I heedlessly sat the parfait spoon inside this shallow dish to take a photo: this is approximately three seconds after the spoon’s long handle overbalanced, flinging itself off the table onto the floor below.
On Saturday night myself and some other good friends went to see Cat Power at the Town Hall. It’s partly experience and partly my curmudgeon tendencies but I always set myself up for a fall with live music – there are just so many variables that can go wrong. Being short, I am sighingly prepared to see nothing (like – full circle! – when I barely saw Alanis Morrissette at the Supertop in 1996.) Being nervous, I anticipate seething, punchy crowds. The artist will be late. They’ll be grumpy. I’ll get tired. Someone will spill cheap beer on me. And so on. But Cat Power’s show was one of the most beautiful that I’ve ever had the luck to be at – the kind of show where you turn to the friend next to you and do that “increduluous eye contact shaking the head what is even happening” kind of face. She was powerful, generous, hilarious, charming. Oh my gosh I sound so earnest right now (powerful?) but truly – she continuously stalked the stage from left to right so that everyone got to see her, she threw flowers at the audience (including one up to the balcony, where it calmly sailed upwards into the hand of opening act Watercolours, as if by magic) and her voice, complemented by that of her backup singers, was as warm and scratchy like a soft wooly jumper as ever. I, um, may have cried a little. Very earnestly.
Title: Sondheim’s I’m Still Here. I like Eartha Kitt’s version best. Actually I just like Eartha Kitt best.
Someone recently asked if I’d heard much Nina Nastasia, and I was all, of course, I went through a stage of listening to John Peel compilations. But I was compelled to listen anew, especially when I saw she has a song called Counting Up Your Bones. It’s as good as its title promises.

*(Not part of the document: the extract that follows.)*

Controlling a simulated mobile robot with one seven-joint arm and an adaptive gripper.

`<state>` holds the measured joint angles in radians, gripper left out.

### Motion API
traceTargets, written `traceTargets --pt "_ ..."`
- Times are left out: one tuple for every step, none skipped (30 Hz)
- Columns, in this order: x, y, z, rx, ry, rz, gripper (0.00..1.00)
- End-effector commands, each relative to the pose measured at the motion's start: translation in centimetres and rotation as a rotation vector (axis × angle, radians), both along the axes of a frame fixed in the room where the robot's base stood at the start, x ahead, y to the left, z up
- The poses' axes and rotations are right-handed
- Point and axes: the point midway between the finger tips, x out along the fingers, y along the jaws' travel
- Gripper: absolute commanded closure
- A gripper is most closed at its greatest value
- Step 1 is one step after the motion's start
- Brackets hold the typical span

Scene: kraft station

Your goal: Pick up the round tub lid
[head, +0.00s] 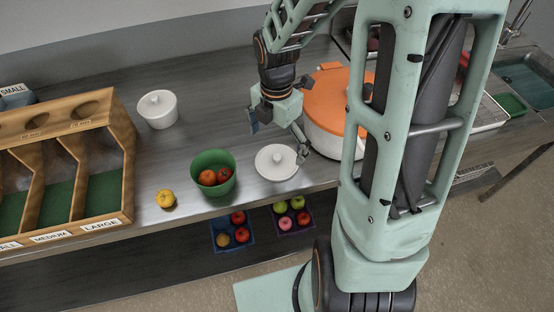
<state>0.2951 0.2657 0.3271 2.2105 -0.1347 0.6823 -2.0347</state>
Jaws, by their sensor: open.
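The round tub lid (277,163) is a white disc with a small knob, lying flat on the grey counter near its front edge. My gripper (279,142) is open and empty, pointing down above and just behind the lid. One finger hangs to the left of the knob and the other to the right, close to the lid's right rim. I cannot tell whether that finger touches the lid.
A green bowl (207,163) with red fruit stands left of the lid. An orange-lidded white container (326,146) is close on the right. A wooden sorting box (127,165) is at left, with a yellow fruit (166,198) nearby.

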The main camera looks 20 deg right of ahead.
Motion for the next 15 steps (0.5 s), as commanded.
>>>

Brand New Key, Melanie Safka. This song was played on Saturday night by a friend who clearly has exceptional taste in music as I’m now a bit obsessed with it. Don’t let the fact that Wikipedia describes it as a “novelty hit in 1970-71” put you off.
Ever ready to be obsessed with a song, another friend introduced me to another new tune to adore to pieces: Mountain Man, Play It Right. Why doesn’t everyone sing in three part harmony?